Task objective:
The material below should be written out in full and exactly; pictures stay out of the copy.

Provided data:
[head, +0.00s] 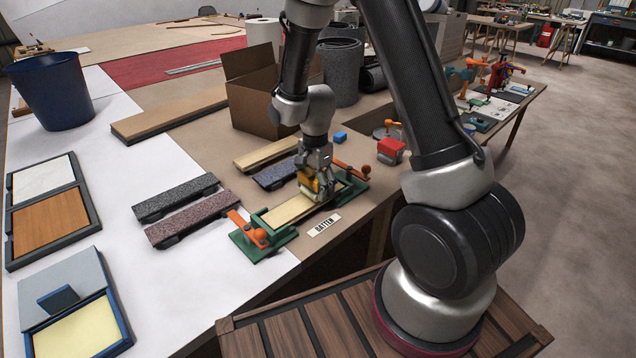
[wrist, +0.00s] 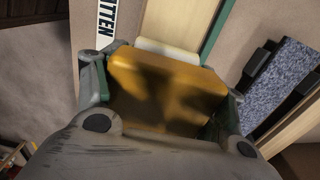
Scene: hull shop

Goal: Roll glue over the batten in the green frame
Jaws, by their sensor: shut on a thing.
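The batten (head: 288,212) is a pale wooden strip lying in the green frame (head: 277,242), which has orange clamps at both ends. My gripper (head: 314,178) is above the far half of the batten, shut on the yellow-orange body of the glue roller (head: 309,181). In the wrist view the orange roller body (wrist: 165,90) fills the space between the fingers. The pale roller (wrist: 168,50) shows just beyond it, over or on the batten (wrist: 178,22); I cannot tell whether it touches. A "BATTEN" label (head: 324,225) lies beside the frame.
Two dark speckled sanding blocks (head: 188,219) lie left of the frame. Another speckled block (head: 274,174) and a wooden strip (head: 265,153) lie behind it.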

Exercise response:
[head, +0.00s] 
[wrist, +0.00s] 
Scene: hull shop

Goal: Roll glue over the batten in the green frame
Jaws, by their sensor: shut on a thing.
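The batten (head: 288,212) is a pale wooden strip lying in the green frame (head: 277,242), which has orange clamps at both ends. My gripper (head: 314,178) is above the far half of the batten, shut on the yellow-orange body of the glue roller (head: 309,181). In the wrist view the orange roller body (wrist: 165,90) fills the space between the fingers. The pale roller (wrist: 168,50) shows just beyond it, over or on the batten (wrist: 178,22); I cannot tell whether it touches. A "BATTEN" label (head: 324,225) lies beside the frame.
Two dark speckled sanding blocks (head: 188,219) lie left of the frame. Another speckled block (head: 274,174) and a wooden strip (head: 265,153) lie behind it.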

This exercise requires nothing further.